Another element of this growing sense of my path in ministry is the conviction that the ongoing call to existing congregations of all shapes and sizes is to always find new and creative ways to constantly reach outside of themselves, to open their hearts, minds and church doors and go out into the world to encounter their neighbors and friends, family members and co-workers, to listen to their yearning for meaning, for community, for opportunities to make a difference in the world and to respond to this yearning in creative, innovative, respectful, invitational ways in the name of God.


After worship ended while people were leaving the sanctuary one of the founding members of the community I serve - the Madison Christian Community - took my hand in his hands and told me that my sermon reminded him of a similar experience he had 40 years ago, an encounter that led him and others to form the unique ecumenical community we now know and love.
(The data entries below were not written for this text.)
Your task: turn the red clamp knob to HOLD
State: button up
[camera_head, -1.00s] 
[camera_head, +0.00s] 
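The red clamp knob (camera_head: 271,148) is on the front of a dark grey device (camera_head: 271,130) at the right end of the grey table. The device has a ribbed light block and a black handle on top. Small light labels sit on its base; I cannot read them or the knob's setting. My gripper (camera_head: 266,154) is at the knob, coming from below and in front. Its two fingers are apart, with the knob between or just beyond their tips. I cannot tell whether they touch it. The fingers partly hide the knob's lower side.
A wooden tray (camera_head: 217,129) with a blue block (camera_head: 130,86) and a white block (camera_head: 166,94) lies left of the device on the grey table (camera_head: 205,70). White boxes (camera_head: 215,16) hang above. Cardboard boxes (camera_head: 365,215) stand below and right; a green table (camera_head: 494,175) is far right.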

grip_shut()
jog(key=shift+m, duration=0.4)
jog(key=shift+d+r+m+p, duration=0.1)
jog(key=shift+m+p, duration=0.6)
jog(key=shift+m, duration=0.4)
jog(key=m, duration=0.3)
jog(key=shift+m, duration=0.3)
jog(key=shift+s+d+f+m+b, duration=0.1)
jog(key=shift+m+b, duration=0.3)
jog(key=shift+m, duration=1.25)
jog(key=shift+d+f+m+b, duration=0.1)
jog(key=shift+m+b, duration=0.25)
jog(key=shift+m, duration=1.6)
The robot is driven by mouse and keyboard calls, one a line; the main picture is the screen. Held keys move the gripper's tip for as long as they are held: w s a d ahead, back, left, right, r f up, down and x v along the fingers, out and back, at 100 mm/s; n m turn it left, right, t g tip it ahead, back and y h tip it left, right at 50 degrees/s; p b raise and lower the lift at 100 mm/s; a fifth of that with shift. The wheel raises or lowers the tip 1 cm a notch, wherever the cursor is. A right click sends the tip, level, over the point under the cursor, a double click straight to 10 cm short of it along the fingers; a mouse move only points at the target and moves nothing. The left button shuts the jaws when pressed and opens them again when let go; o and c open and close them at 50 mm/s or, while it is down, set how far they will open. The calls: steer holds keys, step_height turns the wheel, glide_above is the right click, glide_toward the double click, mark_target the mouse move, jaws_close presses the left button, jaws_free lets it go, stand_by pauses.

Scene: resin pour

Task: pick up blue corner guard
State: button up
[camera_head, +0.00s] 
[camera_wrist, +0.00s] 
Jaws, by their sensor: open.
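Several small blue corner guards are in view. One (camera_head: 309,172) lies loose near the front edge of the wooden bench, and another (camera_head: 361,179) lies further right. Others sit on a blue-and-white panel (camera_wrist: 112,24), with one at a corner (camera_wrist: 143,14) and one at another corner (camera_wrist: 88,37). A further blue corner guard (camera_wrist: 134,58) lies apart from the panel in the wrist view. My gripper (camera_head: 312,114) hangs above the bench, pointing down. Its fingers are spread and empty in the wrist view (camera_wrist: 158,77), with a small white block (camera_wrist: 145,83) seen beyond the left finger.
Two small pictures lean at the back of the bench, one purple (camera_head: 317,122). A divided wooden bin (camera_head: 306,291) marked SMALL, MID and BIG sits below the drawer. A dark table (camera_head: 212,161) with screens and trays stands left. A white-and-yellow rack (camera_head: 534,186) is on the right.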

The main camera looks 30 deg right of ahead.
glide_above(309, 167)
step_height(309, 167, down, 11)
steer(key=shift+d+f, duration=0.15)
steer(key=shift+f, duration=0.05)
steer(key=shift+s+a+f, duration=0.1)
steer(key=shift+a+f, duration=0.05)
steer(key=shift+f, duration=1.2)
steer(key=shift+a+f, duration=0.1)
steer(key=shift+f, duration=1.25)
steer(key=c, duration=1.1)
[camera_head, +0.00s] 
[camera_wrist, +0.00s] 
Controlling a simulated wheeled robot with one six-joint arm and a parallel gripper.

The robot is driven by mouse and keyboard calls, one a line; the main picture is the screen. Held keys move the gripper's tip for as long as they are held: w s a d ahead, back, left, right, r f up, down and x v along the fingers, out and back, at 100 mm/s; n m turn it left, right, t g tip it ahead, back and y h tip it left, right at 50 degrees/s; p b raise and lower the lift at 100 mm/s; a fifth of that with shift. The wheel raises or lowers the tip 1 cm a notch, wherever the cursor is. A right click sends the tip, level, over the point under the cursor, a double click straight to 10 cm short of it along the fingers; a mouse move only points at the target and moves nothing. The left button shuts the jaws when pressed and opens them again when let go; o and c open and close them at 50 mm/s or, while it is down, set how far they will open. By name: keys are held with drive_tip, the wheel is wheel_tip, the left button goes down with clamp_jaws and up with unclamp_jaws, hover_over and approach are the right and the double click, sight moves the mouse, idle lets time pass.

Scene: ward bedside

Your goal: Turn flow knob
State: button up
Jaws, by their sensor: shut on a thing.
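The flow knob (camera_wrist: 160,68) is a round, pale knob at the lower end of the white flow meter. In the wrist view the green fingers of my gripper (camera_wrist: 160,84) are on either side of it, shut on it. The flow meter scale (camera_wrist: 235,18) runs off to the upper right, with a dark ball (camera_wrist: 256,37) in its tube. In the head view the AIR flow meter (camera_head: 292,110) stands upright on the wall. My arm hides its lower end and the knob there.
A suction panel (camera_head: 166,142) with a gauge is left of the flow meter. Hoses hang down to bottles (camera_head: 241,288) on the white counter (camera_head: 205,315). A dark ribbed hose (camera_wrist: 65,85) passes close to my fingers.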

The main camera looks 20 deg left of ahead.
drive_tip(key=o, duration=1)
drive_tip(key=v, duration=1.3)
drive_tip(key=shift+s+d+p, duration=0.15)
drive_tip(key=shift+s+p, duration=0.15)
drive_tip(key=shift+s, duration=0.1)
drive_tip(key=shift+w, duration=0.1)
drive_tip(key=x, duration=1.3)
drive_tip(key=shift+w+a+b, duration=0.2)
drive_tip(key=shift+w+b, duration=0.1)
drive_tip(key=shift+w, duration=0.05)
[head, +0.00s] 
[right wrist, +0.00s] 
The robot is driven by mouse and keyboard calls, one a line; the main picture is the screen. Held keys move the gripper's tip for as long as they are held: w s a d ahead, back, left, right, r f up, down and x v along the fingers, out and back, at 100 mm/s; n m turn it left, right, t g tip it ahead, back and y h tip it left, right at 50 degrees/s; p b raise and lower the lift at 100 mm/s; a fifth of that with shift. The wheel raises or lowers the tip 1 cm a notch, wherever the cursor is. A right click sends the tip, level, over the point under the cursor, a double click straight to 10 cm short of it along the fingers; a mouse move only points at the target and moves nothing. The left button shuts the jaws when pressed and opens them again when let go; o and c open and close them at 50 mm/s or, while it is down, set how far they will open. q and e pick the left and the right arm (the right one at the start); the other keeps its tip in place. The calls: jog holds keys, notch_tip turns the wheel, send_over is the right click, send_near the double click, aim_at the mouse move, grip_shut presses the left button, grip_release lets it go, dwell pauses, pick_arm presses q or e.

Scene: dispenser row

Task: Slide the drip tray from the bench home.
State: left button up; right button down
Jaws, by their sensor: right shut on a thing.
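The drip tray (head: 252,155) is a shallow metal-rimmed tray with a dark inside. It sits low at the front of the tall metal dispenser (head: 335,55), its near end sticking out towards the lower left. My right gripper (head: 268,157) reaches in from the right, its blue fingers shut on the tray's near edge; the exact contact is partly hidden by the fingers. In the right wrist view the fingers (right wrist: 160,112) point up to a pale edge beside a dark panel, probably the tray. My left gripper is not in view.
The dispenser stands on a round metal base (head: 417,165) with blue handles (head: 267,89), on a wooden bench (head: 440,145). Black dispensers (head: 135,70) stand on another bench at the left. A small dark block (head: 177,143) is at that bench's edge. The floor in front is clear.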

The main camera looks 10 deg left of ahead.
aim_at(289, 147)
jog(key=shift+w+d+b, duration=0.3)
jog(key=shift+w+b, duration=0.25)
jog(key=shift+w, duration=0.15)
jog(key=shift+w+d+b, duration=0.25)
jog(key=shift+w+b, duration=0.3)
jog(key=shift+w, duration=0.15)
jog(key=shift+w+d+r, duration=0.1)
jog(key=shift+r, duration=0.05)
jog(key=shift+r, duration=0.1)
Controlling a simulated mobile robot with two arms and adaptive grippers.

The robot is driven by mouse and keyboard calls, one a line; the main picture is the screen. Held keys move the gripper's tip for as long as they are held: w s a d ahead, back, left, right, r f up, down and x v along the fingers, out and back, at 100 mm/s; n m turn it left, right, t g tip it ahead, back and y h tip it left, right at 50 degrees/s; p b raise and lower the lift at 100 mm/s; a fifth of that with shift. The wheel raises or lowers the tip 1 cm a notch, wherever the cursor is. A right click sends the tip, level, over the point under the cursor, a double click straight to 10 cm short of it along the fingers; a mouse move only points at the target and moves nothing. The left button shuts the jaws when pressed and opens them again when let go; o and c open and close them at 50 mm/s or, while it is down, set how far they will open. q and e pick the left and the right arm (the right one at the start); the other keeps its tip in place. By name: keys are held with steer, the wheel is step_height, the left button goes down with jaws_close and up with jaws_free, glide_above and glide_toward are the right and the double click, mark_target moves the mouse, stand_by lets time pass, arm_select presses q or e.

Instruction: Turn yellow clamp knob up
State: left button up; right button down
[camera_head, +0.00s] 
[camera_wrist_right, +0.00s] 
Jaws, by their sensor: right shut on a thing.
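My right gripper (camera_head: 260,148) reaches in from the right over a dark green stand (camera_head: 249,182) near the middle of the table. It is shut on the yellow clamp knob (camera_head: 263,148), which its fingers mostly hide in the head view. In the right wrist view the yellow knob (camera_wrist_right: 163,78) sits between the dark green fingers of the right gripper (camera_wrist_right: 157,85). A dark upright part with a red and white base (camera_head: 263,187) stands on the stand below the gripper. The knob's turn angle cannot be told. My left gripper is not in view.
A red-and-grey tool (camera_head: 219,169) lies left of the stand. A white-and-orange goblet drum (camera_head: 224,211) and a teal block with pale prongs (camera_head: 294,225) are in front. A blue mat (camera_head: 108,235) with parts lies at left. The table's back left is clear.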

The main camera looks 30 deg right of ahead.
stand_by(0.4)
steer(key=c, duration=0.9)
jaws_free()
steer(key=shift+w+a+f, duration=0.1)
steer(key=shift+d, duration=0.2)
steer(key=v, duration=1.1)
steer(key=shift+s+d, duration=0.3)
In that moment I got the strong sense that God might be calling the Madison Christian Community through its history, through this man and through me and my experiences to consider what it would be like to birth a new community; a community that would be forward thinking in today's context much the same way that the idea that birthed the Madison Christian Community was forward thinking in the 1960s.


In the 1960s, there was great interest in bringing denominations together in ecumenical partnerships and the vision of the Madison Christian Community was to build a campus of congregations of many different denominations, including Catholic. Congregations that would share building space, share ministries, share worship but also maintain their own distinct identities within their particular traditions. Twenty-four denominations came together in the initial conversation about this idea but only two denominations - the Evangelical Lutheran Church and the United Church of Christ stayed in the conversation.

What resulted from that vision is a lively, vibrant community of Lutherans and UCC'ers on the West side of Madison who share worship and ministry and a building and who rejoice in their uniqueness even as we struggle at times to hold it all together.


What a wonderful legacy it is to our founding members as we take up their mantle of visionary, forward thinking leadership. Already we are responding to God's world in love through stewardship of the environment, a vibrant gardening ministry, the many ministries we support that touch Wisconsin farmers, people in Haiti, people who are homeless in Madison and so many others. One piece that is missing is the way in which we might touch people in a creative and visionary way through worship and community. What might this outgrowth of our legacy look like as we continue to discern God's unfolding call for us in the 21st Century?

I trust that as we continue to live and grow and discern God's call that if the vision is from God and inspired by the Spirit the form and the shape will reveal itself as we continue on this journey. What I do know is that God is using my passion and deep love for this community and the Christian church along with a yearning to reach the left behind and the left out of our society with the transforming, world changing, radically inclusive love of God. What I also know is that all we have to do is stay on the journey with one another in love with open hearts and open minds and a willingness to take risks. God is inviting us to step out of our comfort zones again. God is nudging us to continue opening our hearts, minds and church doors to the world in which we now live, to listen to what it says to us and to respond in love.